[Exercise description] Determine how many lines contain the string "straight" and reply with that number alone.
◆ ◆ ◆ ◆ ◆
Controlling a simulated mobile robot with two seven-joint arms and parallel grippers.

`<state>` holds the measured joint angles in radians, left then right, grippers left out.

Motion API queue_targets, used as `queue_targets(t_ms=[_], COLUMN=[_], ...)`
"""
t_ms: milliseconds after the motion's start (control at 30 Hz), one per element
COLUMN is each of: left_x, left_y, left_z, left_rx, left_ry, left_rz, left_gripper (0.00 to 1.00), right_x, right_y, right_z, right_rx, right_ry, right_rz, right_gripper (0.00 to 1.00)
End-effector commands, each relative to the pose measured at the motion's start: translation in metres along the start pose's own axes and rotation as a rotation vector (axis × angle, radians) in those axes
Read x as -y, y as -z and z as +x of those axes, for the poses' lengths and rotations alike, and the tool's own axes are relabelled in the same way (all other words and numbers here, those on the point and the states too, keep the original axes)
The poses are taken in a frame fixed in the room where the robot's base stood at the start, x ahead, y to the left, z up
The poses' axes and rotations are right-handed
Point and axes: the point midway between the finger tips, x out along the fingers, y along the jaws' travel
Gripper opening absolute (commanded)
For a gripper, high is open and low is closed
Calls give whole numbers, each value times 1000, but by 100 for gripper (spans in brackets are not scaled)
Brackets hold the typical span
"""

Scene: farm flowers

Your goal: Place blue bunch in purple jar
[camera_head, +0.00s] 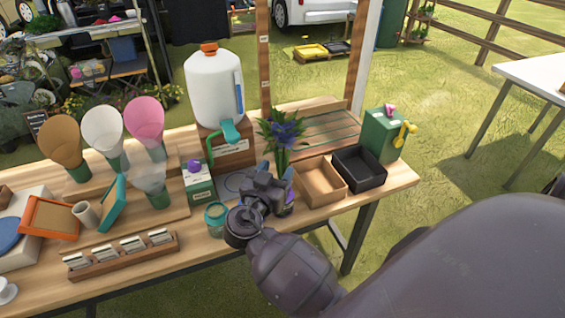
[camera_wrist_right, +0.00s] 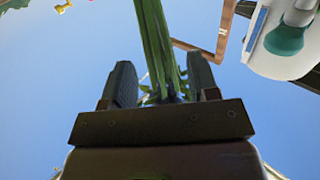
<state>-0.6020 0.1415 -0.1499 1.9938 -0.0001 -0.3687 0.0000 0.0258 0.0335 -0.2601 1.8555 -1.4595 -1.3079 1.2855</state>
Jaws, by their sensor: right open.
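The blue bunch (camera_head: 287,131), blue flowers with long green leaves, stands upright near the back middle of the table. My right gripper (camera_head: 276,180) is at its lower stems. In the right wrist view the green stems (camera_wrist_right: 158,45) run between my two open fingers (camera_wrist_right: 160,85), with a gap beside them. A small purple patch (camera_head: 290,198), perhaps the purple jar, shows just beside the right gripper. The gripper hides most of it, so I cannot tell whether the stems are inside it. My left gripper is not in view.
A teal-lidded glass jar (camera_head: 216,220) stands close left of my right gripper. A white dispenser (camera_head: 214,90) stands behind. A wooden tray (camera_head: 320,182) and a black tray (camera_head: 359,168) are to the right. A wooden card holder (camera_head: 122,256) lies at the front left.

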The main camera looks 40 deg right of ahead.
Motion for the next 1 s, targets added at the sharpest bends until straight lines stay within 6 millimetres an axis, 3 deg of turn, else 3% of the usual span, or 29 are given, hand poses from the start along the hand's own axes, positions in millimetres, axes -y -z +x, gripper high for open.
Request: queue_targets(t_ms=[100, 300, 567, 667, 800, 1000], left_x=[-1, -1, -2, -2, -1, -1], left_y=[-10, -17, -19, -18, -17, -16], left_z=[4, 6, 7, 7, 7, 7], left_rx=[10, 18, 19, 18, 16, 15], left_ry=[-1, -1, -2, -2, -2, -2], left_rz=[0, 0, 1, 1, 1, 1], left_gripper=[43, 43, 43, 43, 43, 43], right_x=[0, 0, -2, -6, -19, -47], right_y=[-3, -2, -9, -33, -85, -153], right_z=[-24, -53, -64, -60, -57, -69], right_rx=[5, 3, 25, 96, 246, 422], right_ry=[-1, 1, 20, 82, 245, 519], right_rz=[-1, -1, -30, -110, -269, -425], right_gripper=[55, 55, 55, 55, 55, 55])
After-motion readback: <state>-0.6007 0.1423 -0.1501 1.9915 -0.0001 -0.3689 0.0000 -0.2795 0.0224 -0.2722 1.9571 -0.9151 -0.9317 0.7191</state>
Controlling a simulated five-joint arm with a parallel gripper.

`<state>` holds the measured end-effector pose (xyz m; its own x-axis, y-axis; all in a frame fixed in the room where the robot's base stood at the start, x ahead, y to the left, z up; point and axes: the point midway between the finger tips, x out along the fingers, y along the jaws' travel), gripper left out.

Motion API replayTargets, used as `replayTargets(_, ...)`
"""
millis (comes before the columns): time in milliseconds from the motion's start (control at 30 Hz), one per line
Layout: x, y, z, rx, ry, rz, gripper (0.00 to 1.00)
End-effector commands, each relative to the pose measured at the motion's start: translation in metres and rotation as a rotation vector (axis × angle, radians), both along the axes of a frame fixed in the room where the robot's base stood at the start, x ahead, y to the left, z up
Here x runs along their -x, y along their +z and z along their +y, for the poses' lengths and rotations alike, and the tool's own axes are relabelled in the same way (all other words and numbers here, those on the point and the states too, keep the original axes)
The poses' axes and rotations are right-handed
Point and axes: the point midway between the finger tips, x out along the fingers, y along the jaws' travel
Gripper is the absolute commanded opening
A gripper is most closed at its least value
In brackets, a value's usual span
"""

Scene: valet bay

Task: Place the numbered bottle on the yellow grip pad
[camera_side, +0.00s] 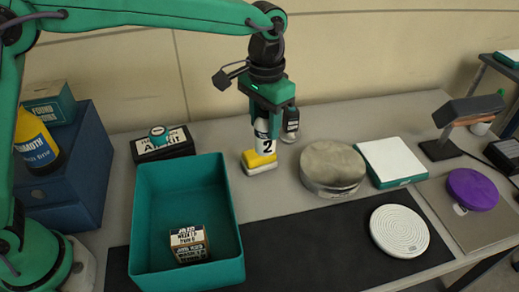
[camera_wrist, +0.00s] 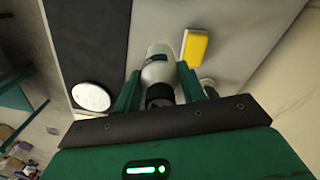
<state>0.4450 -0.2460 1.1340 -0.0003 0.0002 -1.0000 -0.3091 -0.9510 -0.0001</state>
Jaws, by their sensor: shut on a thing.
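The numbered bottle (camera_side: 264,143) is white with a black "2" on its label. My gripper (camera_side: 272,108) points down and is shut on its upper part. The bottle also shows between my fingers in the wrist view (camera_wrist: 159,68), with a dark neck near the jaws. A yellow block with a pale lower layer (camera_side: 259,166), the only yellow pad-like thing I see, lies on the table. In the side view the bottle's lower end overlaps it. In the wrist view the yellow block (camera_wrist: 195,46) is apart from the bottle, to its right. I cannot tell the bottle's height above the table.
A round metal tin (camera_side: 333,168) and a white-topped box (camera_side: 391,161) are further right. A teal bin (camera_side: 143,225) stands at front left. A white disc (camera_side: 399,230) and a purple disc (camera_side: 473,189) lie right.

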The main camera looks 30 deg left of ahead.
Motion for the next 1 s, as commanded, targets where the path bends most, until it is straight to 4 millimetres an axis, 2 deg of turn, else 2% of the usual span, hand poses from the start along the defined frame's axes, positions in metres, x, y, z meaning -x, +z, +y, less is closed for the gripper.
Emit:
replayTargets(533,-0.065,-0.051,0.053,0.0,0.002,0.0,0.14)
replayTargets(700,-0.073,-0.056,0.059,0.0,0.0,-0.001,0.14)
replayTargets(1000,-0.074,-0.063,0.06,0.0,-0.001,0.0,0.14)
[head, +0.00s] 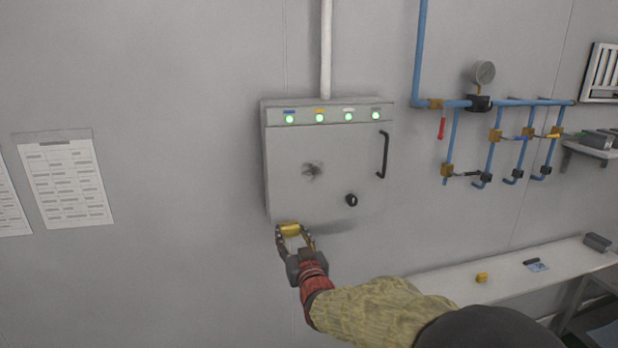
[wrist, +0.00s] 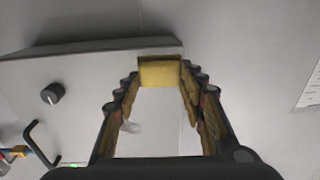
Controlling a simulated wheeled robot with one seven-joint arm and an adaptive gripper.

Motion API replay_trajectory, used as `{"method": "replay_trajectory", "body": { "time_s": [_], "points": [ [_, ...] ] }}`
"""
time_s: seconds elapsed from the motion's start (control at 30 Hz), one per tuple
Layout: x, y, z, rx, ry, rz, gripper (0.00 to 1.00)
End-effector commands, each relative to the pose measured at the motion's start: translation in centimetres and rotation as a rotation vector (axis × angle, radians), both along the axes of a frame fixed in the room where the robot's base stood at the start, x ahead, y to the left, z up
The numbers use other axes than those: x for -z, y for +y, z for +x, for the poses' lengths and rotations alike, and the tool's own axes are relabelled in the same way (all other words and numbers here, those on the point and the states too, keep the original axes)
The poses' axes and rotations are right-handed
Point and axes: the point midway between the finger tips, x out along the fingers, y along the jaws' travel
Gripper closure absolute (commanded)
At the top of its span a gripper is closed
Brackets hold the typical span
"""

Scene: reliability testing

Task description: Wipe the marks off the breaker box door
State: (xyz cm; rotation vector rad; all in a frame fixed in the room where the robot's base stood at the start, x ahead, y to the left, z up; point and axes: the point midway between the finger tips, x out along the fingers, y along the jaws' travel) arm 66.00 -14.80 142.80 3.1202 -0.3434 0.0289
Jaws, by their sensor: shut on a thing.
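My gripper (head: 293,236) is shut on a yellow sponge (head: 290,230), just below the lower left edge of the box. In the wrist view the sponge (wrist: 160,73) sits between the fingertips, over the box's bottom edge. A pale grey smear shows beside the left finger there (wrist: 131,127). I cannot tell whether the sponge touches the box.
Green lights (head: 319,118) line the box's top. Blue pipes (head: 455,104) with a gauge (head: 483,73) run to the right. A bench (head: 520,266) at lower right holds a small yellow block (head: 481,278). The wall left of the box is clear up to posted sheets (head: 65,180).

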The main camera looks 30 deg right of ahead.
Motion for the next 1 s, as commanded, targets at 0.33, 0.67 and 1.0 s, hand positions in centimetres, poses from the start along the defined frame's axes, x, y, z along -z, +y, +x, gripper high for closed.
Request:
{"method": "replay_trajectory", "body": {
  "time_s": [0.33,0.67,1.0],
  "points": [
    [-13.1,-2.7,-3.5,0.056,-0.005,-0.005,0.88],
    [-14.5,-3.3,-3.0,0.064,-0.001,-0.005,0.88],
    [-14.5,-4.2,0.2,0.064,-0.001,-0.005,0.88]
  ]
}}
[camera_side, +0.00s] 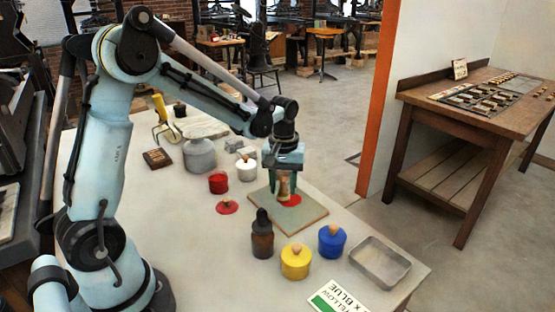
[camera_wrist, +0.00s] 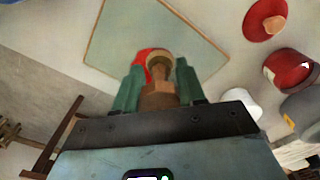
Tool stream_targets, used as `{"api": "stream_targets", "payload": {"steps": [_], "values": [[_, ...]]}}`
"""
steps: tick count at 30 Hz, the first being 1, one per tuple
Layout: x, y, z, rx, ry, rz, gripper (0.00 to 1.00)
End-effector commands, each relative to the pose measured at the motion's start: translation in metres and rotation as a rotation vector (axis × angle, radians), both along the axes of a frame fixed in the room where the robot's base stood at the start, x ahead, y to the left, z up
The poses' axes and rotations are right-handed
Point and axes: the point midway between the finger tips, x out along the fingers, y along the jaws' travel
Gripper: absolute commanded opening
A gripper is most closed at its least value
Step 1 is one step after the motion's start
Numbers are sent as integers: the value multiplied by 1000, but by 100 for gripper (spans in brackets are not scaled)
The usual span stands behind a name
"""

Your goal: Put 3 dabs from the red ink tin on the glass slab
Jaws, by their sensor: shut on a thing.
◆ ◆ ◆ ◆ ◆
[Right answer] 2